Charleroi, aussi appelé le Pays Noir, est un des centres de la révolution industrielle en Europe. Construite sur une des veines de charbon qui sera exploitée de manière industrielle, la ville, hormis sa forteresse, voit son territoire se structurer en fonction des concessions accordées aux exploitants miniers. Ce sont les couches souterraines fossilisées qui vont devenir les vecteurs de l’aménagement du territoire. Lesites miniers nécessitent la construction d’infrastructures lourdes ainsi que des routes et des voies ferrées pour connecter ces ensembles industriels. Des zones d’habitats sont créées pour loger des travailleurs et leurs familles à proximité de leurs lieux de travail. Des quartiers s’organisent le long et autour d’industries qui contribueront au développement économique de la région et de son pays. Si la forteresse se construit en 1666, Charleroi devient « ville » au début du XVIIIe siècle. 

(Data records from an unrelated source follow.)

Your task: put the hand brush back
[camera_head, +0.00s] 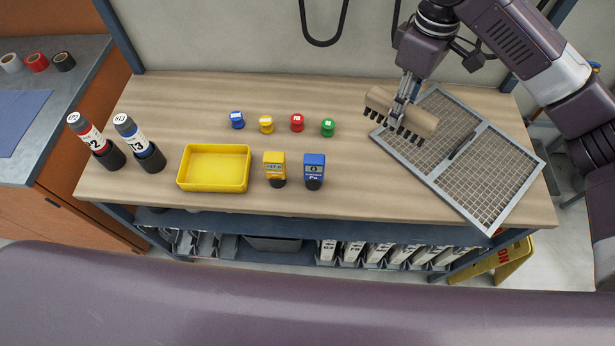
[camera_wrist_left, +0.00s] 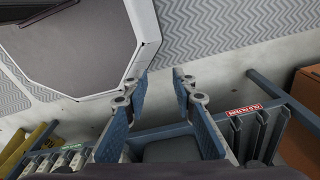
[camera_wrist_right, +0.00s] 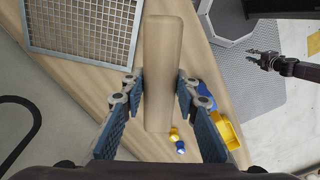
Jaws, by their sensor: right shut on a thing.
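The hand brush has a tan wooden body (camera_head: 422,121) and dark bristles pointing down. My right gripper (camera_head: 399,106) is shut on the middle of the brush, above the left edge of a framed grey mesh panel (camera_head: 492,180) on the bench. In the right wrist view, the wooden body (camera_wrist_right: 160,45) runs lengthwise between the fingers (camera_wrist_right: 159,88); the bristles are hidden there. Whether the brush touches the panel is unclear. My left gripper (camera_wrist_left: 155,82) is open and empty in the left wrist view; it is outside the head view.
The wooden bench (camera_head: 330,195) holds a yellow tray (camera_head: 215,187), two bottles, a yellow device (camera_head: 275,165), a blue device (camera_head: 314,166) and several small coloured caps. Hooks with black loops (camera_head: 325,42) hang on the back wall. The bench is bare between the caps and panel.

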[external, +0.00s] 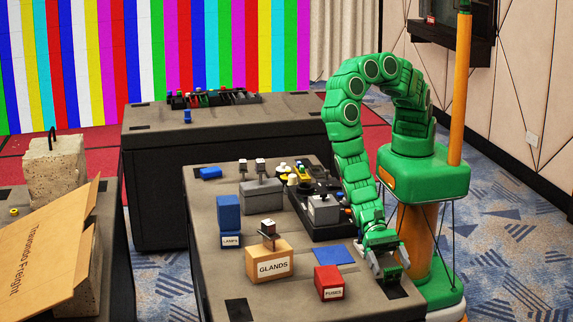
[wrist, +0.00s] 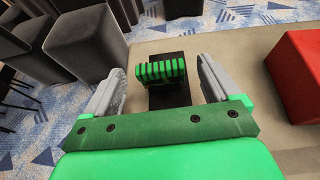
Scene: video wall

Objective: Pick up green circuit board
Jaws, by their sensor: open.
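The green circuit board (wrist: 160,72) shows in the wrist view as a green piece with dark stripes. It is at a black patch or base (wrist: 170,96) near the table edge. My gripper (wrist: 161,66) is open, with one grey finger to the left of the board and one to the right, and visible gaps on both sides. In the external view my gripper (external: 385,262) points down at the front right of the table, and a small green part (external: 394,272) shows at its fingers. The fingers partly hide it, and I cannot tell its exact height between them.
A red FUSES box (external: 328,283) stands left of my gripper and also shows in the wrist view (wrist: 298,75). A blue flat piece (external: 334,254), a tan GLANDS box (external: 268,262) and a black control panel (external: 312,222) are nearby on the grey table (external: 205,215).

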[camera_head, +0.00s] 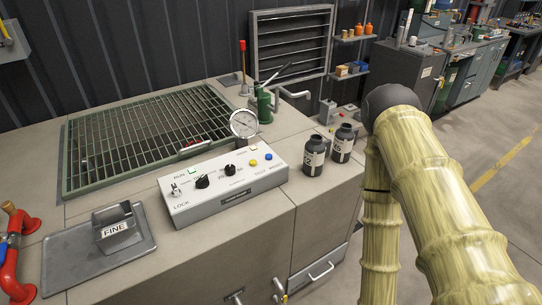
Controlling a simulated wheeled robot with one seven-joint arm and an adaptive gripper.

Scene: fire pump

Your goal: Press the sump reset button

L’exploitation industrielle de ces sites aura des conséquences environnementales importantes, allant de la déforestation à l’ensevelissement de cours d’eau. Ces exploitations minières, comme les exploitations agricoles de l’ère mésopotamienne, ont généré des richesses importantes. Il y a 10 000 ans c’est par la fertilisation des sols que se construisent les territoires et les premières grandes cités du croissant fertile. Après la révolution industrielle, c’est par l’exploitation intensive des sous-sols que s’appauvrissent et disparaissent les couches vivantes superficielles (nommé aussi horizon organique) pour voir s’imposer ces nouvelles activités humaines. Ces activités généreront des richesses et profits démesurés qui ignorent et bouleversent la nature des territoires concernés.

Les premières villes mésopotamiennes se sont construites sur et grâce aux strates géologiques superficielles vivantes constituées de terres arables.

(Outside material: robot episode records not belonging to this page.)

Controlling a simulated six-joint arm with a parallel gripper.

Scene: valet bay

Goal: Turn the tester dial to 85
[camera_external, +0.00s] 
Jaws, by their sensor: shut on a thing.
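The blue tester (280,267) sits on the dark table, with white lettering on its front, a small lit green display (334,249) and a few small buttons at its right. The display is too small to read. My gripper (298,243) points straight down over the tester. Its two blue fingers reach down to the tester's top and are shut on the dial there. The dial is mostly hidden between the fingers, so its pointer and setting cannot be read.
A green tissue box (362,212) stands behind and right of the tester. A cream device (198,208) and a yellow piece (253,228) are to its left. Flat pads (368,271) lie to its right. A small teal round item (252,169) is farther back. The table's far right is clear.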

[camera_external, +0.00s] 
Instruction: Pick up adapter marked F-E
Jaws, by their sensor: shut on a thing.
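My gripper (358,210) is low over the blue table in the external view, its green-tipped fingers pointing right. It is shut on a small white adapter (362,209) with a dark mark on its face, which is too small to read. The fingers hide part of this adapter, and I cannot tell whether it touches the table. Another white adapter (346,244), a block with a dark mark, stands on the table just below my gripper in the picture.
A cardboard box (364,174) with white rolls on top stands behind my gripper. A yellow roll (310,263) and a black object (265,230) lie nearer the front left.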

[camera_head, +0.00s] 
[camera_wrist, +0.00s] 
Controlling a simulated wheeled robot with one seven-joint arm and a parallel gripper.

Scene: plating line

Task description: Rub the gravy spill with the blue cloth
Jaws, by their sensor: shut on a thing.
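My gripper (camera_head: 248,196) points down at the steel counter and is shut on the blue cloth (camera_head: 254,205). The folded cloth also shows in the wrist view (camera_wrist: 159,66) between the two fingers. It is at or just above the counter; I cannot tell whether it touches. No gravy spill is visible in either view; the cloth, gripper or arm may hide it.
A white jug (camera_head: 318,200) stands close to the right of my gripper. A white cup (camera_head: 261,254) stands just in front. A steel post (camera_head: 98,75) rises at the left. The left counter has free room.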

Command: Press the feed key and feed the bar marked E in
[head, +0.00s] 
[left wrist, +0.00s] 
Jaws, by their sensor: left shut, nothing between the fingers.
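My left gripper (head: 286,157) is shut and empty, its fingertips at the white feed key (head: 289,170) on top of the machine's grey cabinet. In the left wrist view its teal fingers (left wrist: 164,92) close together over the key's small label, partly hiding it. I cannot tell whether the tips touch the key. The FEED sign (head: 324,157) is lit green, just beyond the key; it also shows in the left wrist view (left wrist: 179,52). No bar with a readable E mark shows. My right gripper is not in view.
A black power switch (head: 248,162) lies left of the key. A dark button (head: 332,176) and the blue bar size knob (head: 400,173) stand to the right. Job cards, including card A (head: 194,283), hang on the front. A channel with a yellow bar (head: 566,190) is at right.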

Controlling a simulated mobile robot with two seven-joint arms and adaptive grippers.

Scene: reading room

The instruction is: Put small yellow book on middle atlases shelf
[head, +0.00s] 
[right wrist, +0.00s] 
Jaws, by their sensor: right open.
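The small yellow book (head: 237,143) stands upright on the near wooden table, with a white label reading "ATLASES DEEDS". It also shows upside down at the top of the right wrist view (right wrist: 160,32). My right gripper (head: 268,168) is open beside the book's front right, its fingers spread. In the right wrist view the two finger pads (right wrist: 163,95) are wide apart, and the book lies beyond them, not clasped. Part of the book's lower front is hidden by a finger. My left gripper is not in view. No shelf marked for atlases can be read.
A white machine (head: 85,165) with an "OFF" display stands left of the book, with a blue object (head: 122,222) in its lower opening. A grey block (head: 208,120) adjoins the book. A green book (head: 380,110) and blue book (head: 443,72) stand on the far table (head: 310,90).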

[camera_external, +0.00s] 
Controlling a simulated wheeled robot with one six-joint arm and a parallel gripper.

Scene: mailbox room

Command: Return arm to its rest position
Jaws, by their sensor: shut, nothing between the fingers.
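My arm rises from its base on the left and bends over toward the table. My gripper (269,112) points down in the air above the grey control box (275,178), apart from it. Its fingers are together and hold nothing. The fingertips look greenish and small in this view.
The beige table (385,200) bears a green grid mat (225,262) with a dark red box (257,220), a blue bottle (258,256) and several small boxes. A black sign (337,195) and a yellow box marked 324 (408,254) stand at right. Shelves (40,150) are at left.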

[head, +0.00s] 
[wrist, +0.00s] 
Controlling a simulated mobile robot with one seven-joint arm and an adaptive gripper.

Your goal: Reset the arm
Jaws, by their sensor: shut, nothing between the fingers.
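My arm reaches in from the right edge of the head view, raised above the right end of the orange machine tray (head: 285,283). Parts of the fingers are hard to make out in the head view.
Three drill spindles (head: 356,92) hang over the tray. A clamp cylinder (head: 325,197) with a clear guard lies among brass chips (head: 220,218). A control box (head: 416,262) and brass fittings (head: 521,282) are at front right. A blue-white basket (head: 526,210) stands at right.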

Des villes industrielles telles que Charleroi, la ville aux soixante montagnes, se sont construites par l’extraction des strates profondes fossilisées et l’utilisation de matières mortes visant leur développement urbain. Une véritable inversion de construction paysagère s’opère ici. Charleroi est une ville récente au regard de la majorité des villes moyennes européennes. Elle est un pur produit de la révolution industrielle. Sa logique territoriale : des centres urbains éclatés, des infrastructures lourdes reliant ceux-ci, des terrils, des zones industrielles en fonctionnement ou désaffectées. Tous ces éléments structurants sont intrinsèquement liés à l’activité humaine des XIXe et XXe siècles. Comprendre cette logique est indispensable pour se positionner au mieux face au développement de la ville. 

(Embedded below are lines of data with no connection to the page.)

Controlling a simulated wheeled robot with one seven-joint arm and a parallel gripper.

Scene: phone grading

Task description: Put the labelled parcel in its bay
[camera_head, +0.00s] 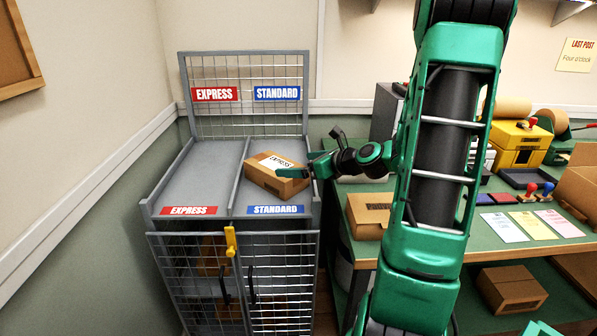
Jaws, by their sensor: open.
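A brown cardboard parcel (262,178) with a white label is in the right-hand bay of the grey cage trolley, the one marked STANDARD. The label appears to read EXPRESS. The parcel lies at an angle, its left end close to the divider; whether it touches the divider is unclear. My gripper (308,170) is open at the parcel's right end, with a finger over or beside that end. The far finger is partly hidden. The left bay (190,182), marked EXPRESS, is empty.
The grey divider (238,186) separates the bays, and a mesh back panel (250,118) stands behind. A yellow latch (231,242) is on the front. Another brown box (366,216) lies on the green table at right, with coloured cards (531,226) and stamps further right.

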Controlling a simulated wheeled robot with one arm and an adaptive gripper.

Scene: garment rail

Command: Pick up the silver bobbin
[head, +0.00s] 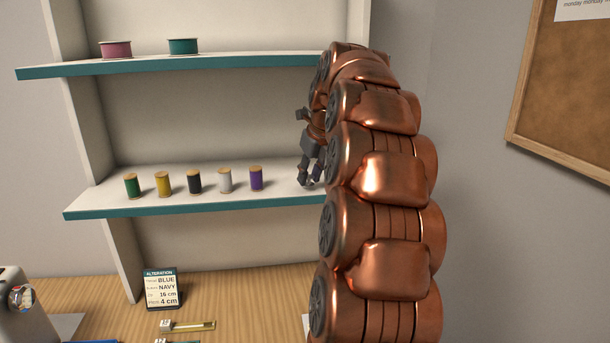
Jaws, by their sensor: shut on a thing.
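The silver bobbin (225,181) looks like a pale grey spool with wooden ends. It stands upright on the lower shelf, between a black spool (194,182) and a purple spool (256,178). My gripper (309,179) is at the right end of this shelf, to the right of the purple spool and apart from the silver bobbin. Its fingers point down, shut on a small purplish thing (316,170) that is mostly hidden by the fingers and my arm.
A yellow spool (163,184) and a green spool (132,186) stand further left on the lower shelf (200,206). The upper shelf (230,62) holds pink and teal reels. A small sign (161,288) stands on the wooden table below. My arm hides the shelves' right ends.

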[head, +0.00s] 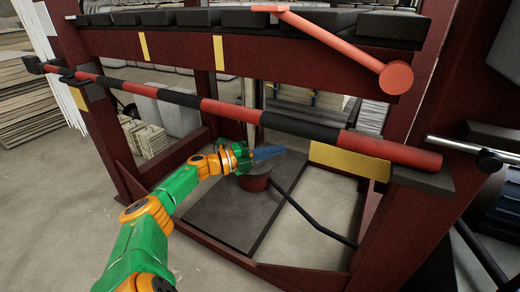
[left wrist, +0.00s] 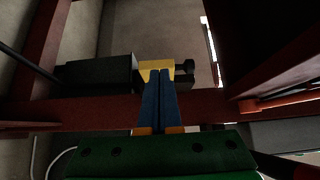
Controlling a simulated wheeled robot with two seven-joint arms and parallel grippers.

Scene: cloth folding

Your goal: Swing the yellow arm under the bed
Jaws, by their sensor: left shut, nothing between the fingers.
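A yellow piece (left wrist: 157,67) shows in the left wrist view just past my fingertips, between a black block and a small black knob. I cannot tell whether my fingers touch it, and it is not clearly visible in the head view. The bed appears to be the dark-red frame's top with black pads (head: 203,18) in the head view. My left gripper (head: 281,149) has blue fingers pressed together and empty. It reaches below the red-and-black bar, inside the frame. In the left wrist view the left gripper (left wrist: 160,74) points at the yellow piece. My right gripper is out of view.
The red-and-black bar (head: 270,120) crosses the frame above my left gripper. A red lever with a round end (head: 395,77) hangs at the upper right. A yellow plate (head: 349,160) sits under the bar's right end. A dark-red bucket-like part (head: 254,181) stands below my gripper.

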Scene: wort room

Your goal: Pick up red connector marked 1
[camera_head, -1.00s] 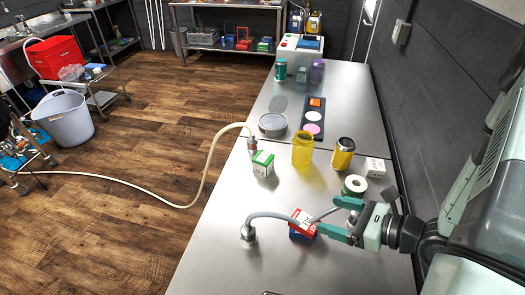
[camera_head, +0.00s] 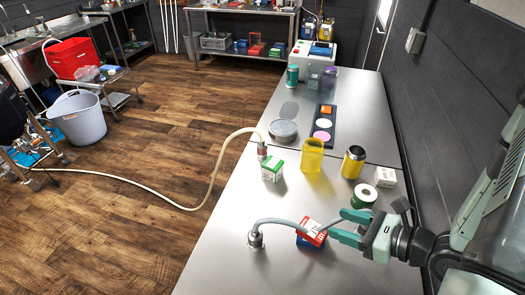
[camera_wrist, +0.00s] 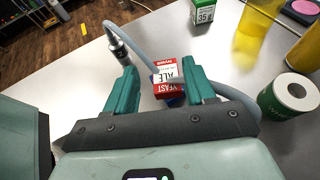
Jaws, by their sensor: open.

Aujourd’hui, ces grandes zones industrielles et ces terrils qui ponctuaient le paysage de Charleroi ont entamé une mutation accompagnée par des projets urbains portés depuis les dernières législatures politiques. C’est à partir d’un plan d’intensification urbaine et d’intensification paysagère que ce territoire, caractéristique de son histoire industrielle, est développé et structuré. Les logiques industrielles et leurs méthodes ingénieuriales pragmatiques et économiques performantes ont éradiqué de grandes surfaces de terres arables. Ce plan d’intensification ne chamboule pas à nouveau cet héritage. Au contraire, ce plan tente de donner du sens à cette couche industrielle dévastatrice pour la transformer en strate sur laquelle la nature reprendra ses droits et qu’elle puisse accueillir au mieux une de ces petites composantes, l’humain.

Les liens entre le croissant fertile et le croissant fossile nous interrogent sur notre rapport au territoire. Les Mésopotamiens expliquent la création de ce paysage par l’intervention des dieux. C’est leur méthode pour expliquer la création laborieuse et extrêmement longue d’un territoire fertile lié à l’eau. Cette région du monde aura vu se développer une civilisation qui sera le socle de notre culture.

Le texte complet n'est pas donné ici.